All the other publishers have things to hang their hat on, as well, with Valiant looking to take the leap with Valiant First, Dark Horse and IDW having an array of exciting releases, and Dynamite kicking it up a notch with some excellent looking books (including the stupendous looking “Flash Gordon” #1).
Even beyond what’s next on everyone’s publishing docket, people seemed to ignore two promising facts in the March sales announcement. For one, sales increased from March to February, implying that we’re already seeing a bit of a turnaround, and for another, trade sales continue to grow.
The latter point leads into one thing I didn’t discuss as an explanation for the decrease in floppy sales: the idea that trade waiters are growing in number. The reason I didn’t discuss it was because I don’t think that is necessarily impacting monthly sales of comics. However, I do think it is a very good thing, and that it might speak more to how easy they are for new readers to pick up and jump into versus monthly comics. Look back at the second tweet I shared from Brubaker, if you need any anecdotal proof of that.
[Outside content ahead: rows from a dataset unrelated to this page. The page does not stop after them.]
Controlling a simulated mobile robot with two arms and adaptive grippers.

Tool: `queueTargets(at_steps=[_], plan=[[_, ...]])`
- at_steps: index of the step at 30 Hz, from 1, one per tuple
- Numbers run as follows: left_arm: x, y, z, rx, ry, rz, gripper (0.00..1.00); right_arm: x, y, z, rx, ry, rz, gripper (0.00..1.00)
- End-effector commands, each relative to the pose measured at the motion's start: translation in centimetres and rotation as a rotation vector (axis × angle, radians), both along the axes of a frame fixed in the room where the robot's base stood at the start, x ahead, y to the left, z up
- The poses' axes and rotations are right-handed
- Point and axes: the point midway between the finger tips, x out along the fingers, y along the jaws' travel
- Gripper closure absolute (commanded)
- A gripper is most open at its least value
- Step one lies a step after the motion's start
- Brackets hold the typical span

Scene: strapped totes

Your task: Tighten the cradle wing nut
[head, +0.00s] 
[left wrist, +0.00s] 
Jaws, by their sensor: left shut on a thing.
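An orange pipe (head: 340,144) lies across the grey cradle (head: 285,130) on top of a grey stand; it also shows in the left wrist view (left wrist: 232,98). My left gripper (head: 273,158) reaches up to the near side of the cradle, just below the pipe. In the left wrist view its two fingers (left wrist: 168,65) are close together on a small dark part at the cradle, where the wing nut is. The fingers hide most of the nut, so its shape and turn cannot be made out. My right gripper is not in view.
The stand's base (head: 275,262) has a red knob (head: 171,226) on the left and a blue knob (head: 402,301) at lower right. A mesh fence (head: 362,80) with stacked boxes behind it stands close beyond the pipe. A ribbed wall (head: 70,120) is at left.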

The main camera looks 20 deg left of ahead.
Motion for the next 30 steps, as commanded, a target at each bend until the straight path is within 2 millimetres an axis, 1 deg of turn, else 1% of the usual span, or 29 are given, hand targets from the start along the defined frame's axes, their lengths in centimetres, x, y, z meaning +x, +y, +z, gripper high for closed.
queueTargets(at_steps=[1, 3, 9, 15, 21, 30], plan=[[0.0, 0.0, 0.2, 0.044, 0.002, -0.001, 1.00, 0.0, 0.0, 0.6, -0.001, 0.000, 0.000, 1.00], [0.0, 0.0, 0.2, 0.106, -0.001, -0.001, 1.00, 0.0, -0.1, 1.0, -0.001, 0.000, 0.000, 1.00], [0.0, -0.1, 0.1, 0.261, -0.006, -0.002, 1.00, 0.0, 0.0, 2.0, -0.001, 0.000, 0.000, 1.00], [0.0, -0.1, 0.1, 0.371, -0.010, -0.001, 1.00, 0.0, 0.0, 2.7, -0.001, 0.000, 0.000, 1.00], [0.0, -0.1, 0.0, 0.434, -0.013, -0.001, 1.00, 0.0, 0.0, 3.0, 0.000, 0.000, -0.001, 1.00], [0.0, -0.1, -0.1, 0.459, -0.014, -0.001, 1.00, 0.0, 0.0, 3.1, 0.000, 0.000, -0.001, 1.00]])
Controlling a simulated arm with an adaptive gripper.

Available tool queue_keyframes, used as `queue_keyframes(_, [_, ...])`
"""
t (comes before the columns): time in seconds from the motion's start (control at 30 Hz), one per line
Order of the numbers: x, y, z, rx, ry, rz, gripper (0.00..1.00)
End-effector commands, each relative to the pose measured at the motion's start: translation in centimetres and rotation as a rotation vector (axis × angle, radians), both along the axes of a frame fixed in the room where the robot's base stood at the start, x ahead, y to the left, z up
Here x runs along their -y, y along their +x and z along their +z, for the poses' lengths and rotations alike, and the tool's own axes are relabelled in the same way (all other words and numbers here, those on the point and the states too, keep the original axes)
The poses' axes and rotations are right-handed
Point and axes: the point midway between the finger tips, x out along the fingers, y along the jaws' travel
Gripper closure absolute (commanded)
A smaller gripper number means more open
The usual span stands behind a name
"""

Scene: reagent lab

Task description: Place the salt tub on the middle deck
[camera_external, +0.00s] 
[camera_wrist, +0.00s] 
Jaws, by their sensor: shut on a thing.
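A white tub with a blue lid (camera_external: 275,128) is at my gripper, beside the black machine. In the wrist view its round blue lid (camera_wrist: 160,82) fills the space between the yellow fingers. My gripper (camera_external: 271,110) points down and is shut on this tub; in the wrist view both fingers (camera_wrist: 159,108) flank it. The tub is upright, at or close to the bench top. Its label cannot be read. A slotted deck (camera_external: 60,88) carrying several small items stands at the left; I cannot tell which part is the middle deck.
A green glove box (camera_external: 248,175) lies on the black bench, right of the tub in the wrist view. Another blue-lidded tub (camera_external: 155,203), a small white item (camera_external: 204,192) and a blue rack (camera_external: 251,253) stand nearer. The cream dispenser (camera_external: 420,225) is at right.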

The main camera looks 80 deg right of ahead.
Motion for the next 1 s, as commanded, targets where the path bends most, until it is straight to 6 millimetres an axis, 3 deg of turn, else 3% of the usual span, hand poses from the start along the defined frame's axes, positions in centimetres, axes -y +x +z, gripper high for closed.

Ask anyone at Multiversity, and they’ll tell you I’m a glass half full kind of guy when it comes to these things. But this isn’t blind optimism. When you look at the cold hard facts and what’s on the horizon, it’s really difficult to not be excited about what’s coming for comics. Granted, I’m coming off a high from Emerald City ComiCon two weekends ago, where you couldn’t convince anyone that comics are in a down period, but from where I sit, the downturn in the first quarter of 2014 wasn’t a sign of ill tidings at all.
Quite the contrary, in fact.
I think it’s the outlier in what will be yet another prosperous year of growth in comics, for print, digital, trades and everything in-between.